Make your characters flawed. Nobody really likes a Little Goody Two-Shoes, do they? Just as in the case of a bad guy with absolutely no redeeming characteristics, readers will tire quickly of protagonists with no imperfections. Flaws are necessary to make characters more human, which renders them much more credible to the reading public in the process. In Gone with the Wind, for instance, Margaret Mitchell gives readers more than just a southern belle in the character of Scarlett O’Hara. In addition to being the spoiled daughter of a wealthy plantation owner, the heroine comes with a whole host of distinguishing and useful personality traits including shrewdness, deceitfulness, manipulativeness and the penchant for always going after the wrong guy at the wrong time. These are hardly edifying traits. But despite all her flaws, readers quickly find themselves sympathizing with Mitchell’s main character and rooting for her as she tries to use every means at her disposal to escape the dire straits in which she finds herself. The same is true for a more recent heroine, Katniss Everdeen from The Hunger Games. Despite her emotional detachment and harsh veneer, readers have absolutely no problem identifying with the protagonist created by Suzanne Collins. To the contrary it just helps them appreciate the main character’s many virtues in the end. When central characters are flawed, it serves to make their stories all the more interesting.
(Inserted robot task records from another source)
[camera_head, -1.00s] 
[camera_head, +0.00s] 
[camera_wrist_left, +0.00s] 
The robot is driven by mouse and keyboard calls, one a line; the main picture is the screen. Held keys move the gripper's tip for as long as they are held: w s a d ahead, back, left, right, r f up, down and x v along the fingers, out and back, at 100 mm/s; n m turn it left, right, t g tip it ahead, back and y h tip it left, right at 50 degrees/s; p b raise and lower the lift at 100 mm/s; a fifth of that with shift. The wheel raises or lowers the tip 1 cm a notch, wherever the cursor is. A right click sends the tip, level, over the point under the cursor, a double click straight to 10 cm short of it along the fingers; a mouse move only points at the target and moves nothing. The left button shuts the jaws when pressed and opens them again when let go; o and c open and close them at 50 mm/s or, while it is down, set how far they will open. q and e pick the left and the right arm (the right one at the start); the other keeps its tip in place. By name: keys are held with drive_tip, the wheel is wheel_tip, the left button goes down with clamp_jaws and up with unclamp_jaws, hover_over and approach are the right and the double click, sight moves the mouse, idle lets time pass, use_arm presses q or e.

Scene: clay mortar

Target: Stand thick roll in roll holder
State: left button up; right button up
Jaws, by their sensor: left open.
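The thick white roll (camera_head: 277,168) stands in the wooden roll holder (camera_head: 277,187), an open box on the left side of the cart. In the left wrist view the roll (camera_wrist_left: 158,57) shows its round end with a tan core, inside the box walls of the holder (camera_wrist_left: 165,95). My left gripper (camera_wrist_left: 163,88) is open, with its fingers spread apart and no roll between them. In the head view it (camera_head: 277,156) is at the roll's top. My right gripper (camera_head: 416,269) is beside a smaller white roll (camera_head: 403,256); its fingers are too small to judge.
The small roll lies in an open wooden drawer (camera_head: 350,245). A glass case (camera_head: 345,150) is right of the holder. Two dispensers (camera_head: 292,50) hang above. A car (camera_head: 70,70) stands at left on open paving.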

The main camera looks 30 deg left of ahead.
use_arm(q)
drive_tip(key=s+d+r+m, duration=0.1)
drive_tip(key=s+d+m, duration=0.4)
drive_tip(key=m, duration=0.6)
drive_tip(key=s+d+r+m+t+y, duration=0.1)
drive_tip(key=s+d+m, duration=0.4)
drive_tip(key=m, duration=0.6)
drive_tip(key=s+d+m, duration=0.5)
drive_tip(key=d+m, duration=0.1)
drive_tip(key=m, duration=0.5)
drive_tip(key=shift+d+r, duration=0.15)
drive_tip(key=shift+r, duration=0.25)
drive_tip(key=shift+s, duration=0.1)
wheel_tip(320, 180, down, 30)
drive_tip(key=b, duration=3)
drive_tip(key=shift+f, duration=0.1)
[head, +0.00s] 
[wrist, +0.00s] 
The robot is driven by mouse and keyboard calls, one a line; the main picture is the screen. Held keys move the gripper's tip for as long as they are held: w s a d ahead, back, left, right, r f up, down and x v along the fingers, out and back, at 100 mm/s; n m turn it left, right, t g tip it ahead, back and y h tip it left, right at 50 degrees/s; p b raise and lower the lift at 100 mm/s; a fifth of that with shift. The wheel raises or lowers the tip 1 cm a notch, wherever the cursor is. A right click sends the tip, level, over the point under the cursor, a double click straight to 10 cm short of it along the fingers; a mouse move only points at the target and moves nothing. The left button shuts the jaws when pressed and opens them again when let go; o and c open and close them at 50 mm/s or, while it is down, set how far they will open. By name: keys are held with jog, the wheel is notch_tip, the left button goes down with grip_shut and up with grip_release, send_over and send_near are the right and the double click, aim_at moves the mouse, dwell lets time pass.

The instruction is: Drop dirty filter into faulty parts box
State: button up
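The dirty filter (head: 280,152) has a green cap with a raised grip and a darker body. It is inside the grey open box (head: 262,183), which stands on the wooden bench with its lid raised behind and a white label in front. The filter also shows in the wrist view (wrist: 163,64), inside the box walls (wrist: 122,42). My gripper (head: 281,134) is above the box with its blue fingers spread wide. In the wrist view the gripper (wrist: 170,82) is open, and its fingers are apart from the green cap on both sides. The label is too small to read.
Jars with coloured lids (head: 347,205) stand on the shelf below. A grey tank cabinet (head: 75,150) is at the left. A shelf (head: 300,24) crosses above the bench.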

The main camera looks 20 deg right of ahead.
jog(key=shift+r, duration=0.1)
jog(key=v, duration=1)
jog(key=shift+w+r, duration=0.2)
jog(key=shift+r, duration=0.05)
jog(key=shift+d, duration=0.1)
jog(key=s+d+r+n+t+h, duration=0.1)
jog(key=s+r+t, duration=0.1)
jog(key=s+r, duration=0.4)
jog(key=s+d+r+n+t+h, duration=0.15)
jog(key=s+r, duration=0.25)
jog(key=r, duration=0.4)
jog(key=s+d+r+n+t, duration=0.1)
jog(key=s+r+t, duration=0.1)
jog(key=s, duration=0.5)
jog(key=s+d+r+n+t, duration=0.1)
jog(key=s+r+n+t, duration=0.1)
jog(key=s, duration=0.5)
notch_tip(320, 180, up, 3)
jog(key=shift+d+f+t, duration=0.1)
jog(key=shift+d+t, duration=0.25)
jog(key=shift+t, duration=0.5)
Make your characters larger than life. Great characters are exaggerated and they do things most of us would never attempt in the real world. As you’re writing, let them be over the top and get noticed by readers. Take, for example, Esteban, the central male character in Isabel Allende’s The House of The Spirits. When things upset him he doesn’t just sulk or get angry, but rather gives into fits of rage and violence that become legendary and make his a memorable character. Just as outlandish celebrities tend to steal the limelight in real life, characters that stand out on the page will stay alive long after the book has been closed. Think of Holly Golightly in Breakfast at Tiffany’s and how Truman Capote uses her ability to shock, her breeziness, and her flamboyance to create a character that has become an icon of American literature. Despite his meek demeanor and humble stature, Harry Potter becomes a formidable figure thanks to the supernatural back story and the crazy powers J.K. Rowling put at his fingertips. By embellishing their traits, an author can propel a character from the pages and let them soar into realty.
When talking of larger-than-life characters, one that most often comes to my mind is the protagonist of the novel that provides the inspiration for our musings here at literarylabors.com. Whether you love or hate A Confederacy of Dunces, it’s hard to deny that John Kennedy Toole created a very memorable character in the persona of Ignatius Jacques Reilly. Oversized physically, this New Orleans mama’s boy has a personality that is exaggerated as well, one that causes him to become embroiled in a series of outrageous misadventures. In his foreword to the book, Walker Percy explains that Ignatius counts as a “slob extraordinary, a mad Oliver Hardy, a fat Don Quixote, a perverse Thomas Aquinas rolled into one.” How could a character like this not live on long after the story ends? With his pompous deportment, eccentricities, creative mania, and borderline delusions, not only is Ignatius Jacques Reilly larger than life, he’s also flawed and complex.
We all know that a good story relies on a number of important factors, including an interesting plot. But even when that epic novel you’re writing has the world’s most brilliant plot, not to mention a wonderful setting and flawless writing, the narrative won’t soar if the characters are dull. For many readers, great fiction depends on great characters, and the reason is rather simple. Readers need to care about the story, and to care about the story they need to make a connection with the characters. In some way, the reader needs to identify or sympathize with individuals at the heart of your story so that that they becoming willing to invest their emotions in your work. If your characters are fully developed, the emotional investment will pay off in the end. So make them complex, make them flawed, make them larger than life – and your readers will thank you.